* _REQUIREMENTS_
The records below are made of lines; count those holding the word "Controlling" and give the number only.

>> Begin

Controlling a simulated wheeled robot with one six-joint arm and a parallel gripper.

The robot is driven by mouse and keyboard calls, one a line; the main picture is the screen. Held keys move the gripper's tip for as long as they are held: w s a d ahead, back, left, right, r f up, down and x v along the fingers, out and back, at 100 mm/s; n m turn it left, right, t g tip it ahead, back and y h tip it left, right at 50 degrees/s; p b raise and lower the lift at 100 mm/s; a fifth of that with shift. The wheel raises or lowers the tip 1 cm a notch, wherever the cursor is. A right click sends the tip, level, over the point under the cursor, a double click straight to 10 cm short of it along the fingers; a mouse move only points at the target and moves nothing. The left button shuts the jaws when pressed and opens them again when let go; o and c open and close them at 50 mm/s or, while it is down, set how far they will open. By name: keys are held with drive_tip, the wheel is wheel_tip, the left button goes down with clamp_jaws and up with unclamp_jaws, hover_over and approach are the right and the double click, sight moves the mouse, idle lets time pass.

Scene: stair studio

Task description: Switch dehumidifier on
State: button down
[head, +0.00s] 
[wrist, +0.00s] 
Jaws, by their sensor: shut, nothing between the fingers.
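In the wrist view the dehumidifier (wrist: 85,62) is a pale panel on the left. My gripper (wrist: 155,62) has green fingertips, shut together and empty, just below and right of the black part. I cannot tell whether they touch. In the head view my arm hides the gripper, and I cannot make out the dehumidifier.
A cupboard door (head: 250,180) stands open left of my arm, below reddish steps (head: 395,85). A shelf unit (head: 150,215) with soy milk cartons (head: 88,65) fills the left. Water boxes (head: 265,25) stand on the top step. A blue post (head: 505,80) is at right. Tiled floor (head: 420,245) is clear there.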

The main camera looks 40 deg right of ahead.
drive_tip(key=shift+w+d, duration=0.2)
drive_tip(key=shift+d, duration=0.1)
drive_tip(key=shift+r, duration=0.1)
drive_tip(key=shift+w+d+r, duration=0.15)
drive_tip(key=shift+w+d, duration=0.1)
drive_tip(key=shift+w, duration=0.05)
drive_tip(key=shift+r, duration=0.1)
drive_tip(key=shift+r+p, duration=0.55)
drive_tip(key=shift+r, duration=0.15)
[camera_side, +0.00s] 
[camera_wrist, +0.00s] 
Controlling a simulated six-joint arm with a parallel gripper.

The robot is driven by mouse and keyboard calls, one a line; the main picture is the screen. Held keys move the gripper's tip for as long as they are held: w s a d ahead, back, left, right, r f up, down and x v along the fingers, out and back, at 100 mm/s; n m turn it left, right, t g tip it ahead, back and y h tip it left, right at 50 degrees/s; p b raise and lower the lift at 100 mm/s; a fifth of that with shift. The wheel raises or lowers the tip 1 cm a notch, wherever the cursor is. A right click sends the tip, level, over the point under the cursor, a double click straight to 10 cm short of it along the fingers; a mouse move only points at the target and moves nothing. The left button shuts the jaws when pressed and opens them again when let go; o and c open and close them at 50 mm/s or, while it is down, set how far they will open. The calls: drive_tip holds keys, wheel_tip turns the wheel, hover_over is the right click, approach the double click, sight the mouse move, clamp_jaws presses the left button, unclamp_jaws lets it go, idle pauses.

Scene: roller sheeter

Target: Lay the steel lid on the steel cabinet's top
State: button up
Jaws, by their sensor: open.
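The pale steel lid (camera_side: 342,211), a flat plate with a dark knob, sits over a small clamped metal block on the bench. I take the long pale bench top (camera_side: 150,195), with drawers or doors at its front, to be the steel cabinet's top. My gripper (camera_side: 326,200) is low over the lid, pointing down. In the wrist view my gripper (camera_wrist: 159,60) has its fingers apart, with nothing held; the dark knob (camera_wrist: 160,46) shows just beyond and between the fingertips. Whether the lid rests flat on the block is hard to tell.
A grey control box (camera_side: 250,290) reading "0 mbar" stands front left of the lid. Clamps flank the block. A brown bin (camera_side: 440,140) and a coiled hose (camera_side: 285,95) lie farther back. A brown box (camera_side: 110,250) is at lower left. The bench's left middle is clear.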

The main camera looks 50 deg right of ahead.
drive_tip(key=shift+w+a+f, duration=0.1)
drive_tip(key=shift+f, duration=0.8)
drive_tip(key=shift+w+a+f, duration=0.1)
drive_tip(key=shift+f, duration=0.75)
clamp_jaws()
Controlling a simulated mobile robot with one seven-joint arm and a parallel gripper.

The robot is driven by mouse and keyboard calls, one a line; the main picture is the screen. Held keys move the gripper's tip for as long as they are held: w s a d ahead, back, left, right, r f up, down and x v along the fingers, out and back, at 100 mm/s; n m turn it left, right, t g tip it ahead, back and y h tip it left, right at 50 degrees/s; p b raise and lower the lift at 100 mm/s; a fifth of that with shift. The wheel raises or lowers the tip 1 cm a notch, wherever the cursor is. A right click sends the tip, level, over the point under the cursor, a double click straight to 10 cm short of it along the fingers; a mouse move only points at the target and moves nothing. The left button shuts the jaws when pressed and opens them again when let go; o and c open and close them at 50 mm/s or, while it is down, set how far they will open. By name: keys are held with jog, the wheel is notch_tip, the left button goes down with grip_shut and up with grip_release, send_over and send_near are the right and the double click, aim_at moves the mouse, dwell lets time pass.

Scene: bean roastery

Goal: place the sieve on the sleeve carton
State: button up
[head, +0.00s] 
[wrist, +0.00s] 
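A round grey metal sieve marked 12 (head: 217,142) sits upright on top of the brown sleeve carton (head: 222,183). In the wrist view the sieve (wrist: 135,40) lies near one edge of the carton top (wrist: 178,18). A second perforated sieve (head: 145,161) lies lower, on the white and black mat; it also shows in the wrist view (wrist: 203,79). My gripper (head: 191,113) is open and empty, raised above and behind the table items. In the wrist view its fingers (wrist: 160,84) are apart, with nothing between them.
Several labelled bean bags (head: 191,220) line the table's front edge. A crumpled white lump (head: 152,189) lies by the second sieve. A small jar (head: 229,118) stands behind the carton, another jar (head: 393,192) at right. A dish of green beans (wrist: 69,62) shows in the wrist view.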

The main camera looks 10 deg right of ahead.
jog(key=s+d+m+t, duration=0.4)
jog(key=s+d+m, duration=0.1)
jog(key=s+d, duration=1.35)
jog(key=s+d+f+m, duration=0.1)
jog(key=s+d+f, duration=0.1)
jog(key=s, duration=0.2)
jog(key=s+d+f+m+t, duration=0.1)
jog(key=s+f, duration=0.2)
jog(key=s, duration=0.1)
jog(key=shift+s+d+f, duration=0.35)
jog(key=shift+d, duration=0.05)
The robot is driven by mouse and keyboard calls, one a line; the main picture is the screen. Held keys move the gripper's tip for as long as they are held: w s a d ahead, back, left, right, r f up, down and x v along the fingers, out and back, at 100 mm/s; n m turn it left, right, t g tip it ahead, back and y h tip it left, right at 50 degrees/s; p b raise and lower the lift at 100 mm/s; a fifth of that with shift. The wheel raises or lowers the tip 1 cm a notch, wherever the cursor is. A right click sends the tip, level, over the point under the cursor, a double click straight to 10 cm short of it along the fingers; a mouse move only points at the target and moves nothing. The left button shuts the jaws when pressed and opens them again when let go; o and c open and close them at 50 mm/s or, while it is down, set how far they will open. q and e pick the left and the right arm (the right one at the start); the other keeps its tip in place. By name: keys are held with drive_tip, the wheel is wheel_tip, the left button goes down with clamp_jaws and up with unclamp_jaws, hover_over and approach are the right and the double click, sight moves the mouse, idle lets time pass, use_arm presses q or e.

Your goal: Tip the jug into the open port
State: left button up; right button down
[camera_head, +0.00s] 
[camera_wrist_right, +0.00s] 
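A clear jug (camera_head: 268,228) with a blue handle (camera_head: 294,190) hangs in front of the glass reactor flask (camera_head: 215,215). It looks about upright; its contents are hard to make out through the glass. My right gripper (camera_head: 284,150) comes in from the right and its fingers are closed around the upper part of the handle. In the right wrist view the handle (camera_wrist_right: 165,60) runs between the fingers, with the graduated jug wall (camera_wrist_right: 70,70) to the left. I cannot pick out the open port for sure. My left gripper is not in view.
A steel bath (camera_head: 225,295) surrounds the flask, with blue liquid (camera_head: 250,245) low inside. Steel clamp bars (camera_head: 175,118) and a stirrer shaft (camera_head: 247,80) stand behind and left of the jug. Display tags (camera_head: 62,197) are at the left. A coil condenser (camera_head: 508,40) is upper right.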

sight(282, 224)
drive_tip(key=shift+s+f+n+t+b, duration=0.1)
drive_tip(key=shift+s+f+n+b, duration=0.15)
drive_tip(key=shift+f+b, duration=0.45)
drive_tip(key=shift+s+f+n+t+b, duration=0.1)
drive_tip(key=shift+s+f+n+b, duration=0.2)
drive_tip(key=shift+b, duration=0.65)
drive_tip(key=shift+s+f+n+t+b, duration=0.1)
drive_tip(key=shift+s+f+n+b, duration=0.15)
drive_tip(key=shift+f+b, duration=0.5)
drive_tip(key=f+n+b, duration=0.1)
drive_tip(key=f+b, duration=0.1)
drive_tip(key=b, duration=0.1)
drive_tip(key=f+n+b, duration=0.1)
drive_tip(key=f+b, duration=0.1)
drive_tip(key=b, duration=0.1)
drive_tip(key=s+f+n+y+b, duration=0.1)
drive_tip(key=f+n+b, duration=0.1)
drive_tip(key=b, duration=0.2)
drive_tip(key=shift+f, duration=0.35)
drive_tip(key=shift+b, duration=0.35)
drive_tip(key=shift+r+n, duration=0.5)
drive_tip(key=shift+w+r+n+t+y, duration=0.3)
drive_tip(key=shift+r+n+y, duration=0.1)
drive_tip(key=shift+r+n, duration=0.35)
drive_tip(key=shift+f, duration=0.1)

>> End

* _FINISHED ANSWER_
3